Reichskristallnacht was 74 years ago. Stephen Halbrook’s 2009 article in the St. Thomas Law Review details the close connection between the disarmament of the German Jews and what came next. From the conclusion:
Over a period of
several weeks in October and November 1938, the Nazi government disarmed the
German Jewish population. The process was carried out both by following a
combination of legal forms enacted by the Weimar Republic and by sheer lawless
violence. The Nazi hierarchy could now more comfortably deal with the Jewish
question without fear of armed resistance by the victims.
It may be tempting
to argue that the possession of firearms by the German Jews would have made no
difference, either in the 1938 pogrom or later in the Holocaust, when the
majority were deported and then eradicated in death camps. Yet this fatalistic
view ignores that the Nazis themselves viewed armed Jews as sufficiently
dangerous to their policies to place great emphasis on the need to disarm all
Jews. In 1938, it was by no means certain that Jewish armed resistance
movements could not develop, and even less certain that individual Jews would
not use arms to resist arrest, deportation, or attacks by the Nazis.
...
Consistent adherents
of a “Never Again!” policy – which assumes that what has happened in history,
could again happen – would seek policies to help ensure that it does not indeed
occur again.
That brings us back
to Alfred Flatow. [The article provides a case study of Flatow, a Jewish
veteran of the German army, who competed for Germany in the 1896 Olympics.]

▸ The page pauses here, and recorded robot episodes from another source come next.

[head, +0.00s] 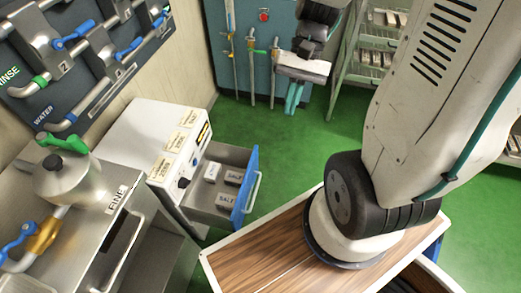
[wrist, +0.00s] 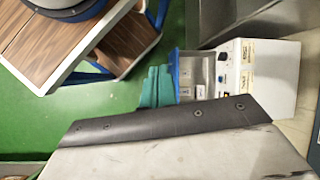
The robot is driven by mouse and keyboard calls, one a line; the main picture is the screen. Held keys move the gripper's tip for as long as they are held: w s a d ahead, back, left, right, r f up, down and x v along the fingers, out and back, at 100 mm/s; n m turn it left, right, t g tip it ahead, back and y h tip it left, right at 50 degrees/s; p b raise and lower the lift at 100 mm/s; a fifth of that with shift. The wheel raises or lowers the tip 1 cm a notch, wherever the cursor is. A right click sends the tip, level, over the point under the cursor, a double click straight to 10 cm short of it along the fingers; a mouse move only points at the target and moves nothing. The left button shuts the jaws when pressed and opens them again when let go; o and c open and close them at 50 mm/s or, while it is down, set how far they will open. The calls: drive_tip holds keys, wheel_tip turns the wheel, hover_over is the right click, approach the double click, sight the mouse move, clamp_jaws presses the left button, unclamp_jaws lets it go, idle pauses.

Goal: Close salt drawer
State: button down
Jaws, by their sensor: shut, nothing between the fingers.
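The salt drawer (head: 246,190) stands pulled out from a white cabinet (head: 152,140), with a blue front and a pale bar handle on its outer face. Grey blocks labelled SALT (head: 228,200) and a white block (head: 212,172) lie inside it. In the wrist view the drawer (wrist: 194,72) shows beyond my fingers, its near part hidden by the gripper body. My gripper (head: 292,98) has teal fingers, shut and empty. It hangs behind and to the right of the drawer in the head view, apart from it. The fingers also show in the wrist view (wrist: 156,86).
A steel unit with a kettle (head: 62,178) stands at the left, below a wall panel of pipes and blue handles (head: 85,40). A teal panel with valves (head: 240,50) and a shelf rack (head: 375,60) stand at the back. Green floor (head: 300,145) is clear around the drawer.

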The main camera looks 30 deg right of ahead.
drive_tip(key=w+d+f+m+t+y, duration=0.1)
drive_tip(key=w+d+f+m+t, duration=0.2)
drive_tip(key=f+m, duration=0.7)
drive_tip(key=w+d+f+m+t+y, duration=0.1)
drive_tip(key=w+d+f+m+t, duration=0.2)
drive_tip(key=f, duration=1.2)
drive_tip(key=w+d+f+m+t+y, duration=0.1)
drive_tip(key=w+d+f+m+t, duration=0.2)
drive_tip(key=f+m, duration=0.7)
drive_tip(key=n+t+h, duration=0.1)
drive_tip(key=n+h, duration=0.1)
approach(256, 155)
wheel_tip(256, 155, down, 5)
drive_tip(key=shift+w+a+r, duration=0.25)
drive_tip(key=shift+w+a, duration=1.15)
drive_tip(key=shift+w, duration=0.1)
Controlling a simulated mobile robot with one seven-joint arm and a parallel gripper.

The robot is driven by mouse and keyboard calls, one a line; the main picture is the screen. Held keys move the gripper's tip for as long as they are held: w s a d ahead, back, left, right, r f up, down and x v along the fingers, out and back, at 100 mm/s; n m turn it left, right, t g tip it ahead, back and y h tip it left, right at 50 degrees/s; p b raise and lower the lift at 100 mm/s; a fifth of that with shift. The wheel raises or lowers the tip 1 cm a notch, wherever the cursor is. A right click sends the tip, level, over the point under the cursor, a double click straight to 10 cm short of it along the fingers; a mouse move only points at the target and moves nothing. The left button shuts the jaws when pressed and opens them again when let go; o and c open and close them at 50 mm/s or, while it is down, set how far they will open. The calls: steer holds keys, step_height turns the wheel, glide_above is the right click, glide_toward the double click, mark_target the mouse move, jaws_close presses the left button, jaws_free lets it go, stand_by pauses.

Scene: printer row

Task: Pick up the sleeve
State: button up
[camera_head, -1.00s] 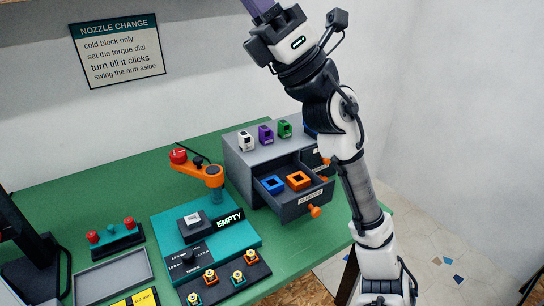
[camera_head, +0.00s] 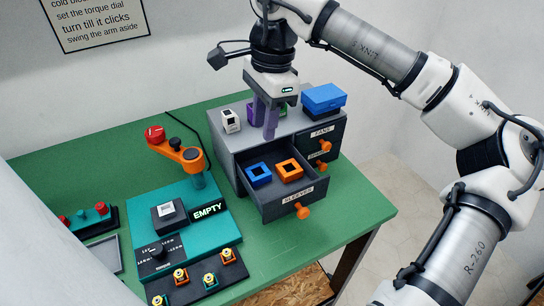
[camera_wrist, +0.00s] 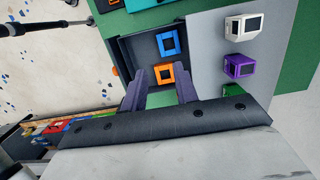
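Two square, hollow sleeves lie in the open drawer (camera_head: 315,196) labelled SLEEVES: a blue sleeve (camera_head: 259,174) on the left and an orange sleeve (camera_head: 289,170) on the right. The wrist view shows the blue sleeve (camera_wrist: 168,43) and, nearer the fingers, the orange sleeve (camera_wrist: 172,75). My gripper (camera_head: 264,132) has purple fingers that point down, above the cabinet top and the back of the drawer. In the wrist view my gripper (camera_wrist: 161,74) is open, with nothing between its fingers and the orange sleeve beyond the tips.
The grey cabinet (camera_head: 236,147) bears a white block (camera_head: 230,121), a purple one, a green one and a blue box (camera_head: 324,98). Left of it stand an orange swing arm (camera_head: 176,150) and a teal station (camera_head: 190,225) marked EMPTY. The green table (camera_head: 345,205) is clear at front right.

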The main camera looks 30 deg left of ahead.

What if he – and an unknown number of other Germans, Jews and non-Jews alike –
had not registered his firearms in 1932? Or if the Weimar Republic had not
decreed firearm registration at all? What if the Nazis, when they took power in
1933 and disarmed social democrats and other political enemies, or when they
decided to repress the entire Jewish population in 1938, did not have police
records of registered firearm owners? Can it be said with certainty that no
one, either individually or in groups small or large, would have resisted Nazi
depredations?
One wonders what
thoughts may have occurred to Alfred Flatow in 1942 when he was dying of
starvation at the Theresienstadt concentration camp. Perhaps memories of the
1896 Olympics and of a better Germany flashed before his eyes. Did he have
second thoughts, maybe repeated many times before, on whether he should have
registered his revolver and two pocket pistols in 1932* as decreed by the Weimar
Republic? Or whether he should have obediently surrendered them at a Berlin
police station in 1938 as ordered by Nazi decree, only to be taken into Gestapo
custody? We will never know, but it is difficult to imagine that he had no
regrets.
* If Mr Flatow did registered his guns in 1932, it was not under a new decree. The Law on Firearms and Ammunition of 1928 was passed and required that all gun owners, but the few exempted citizens, were required to register their weapons and be permitted before acquiring a gun and then permitted again before said firearm could be carried.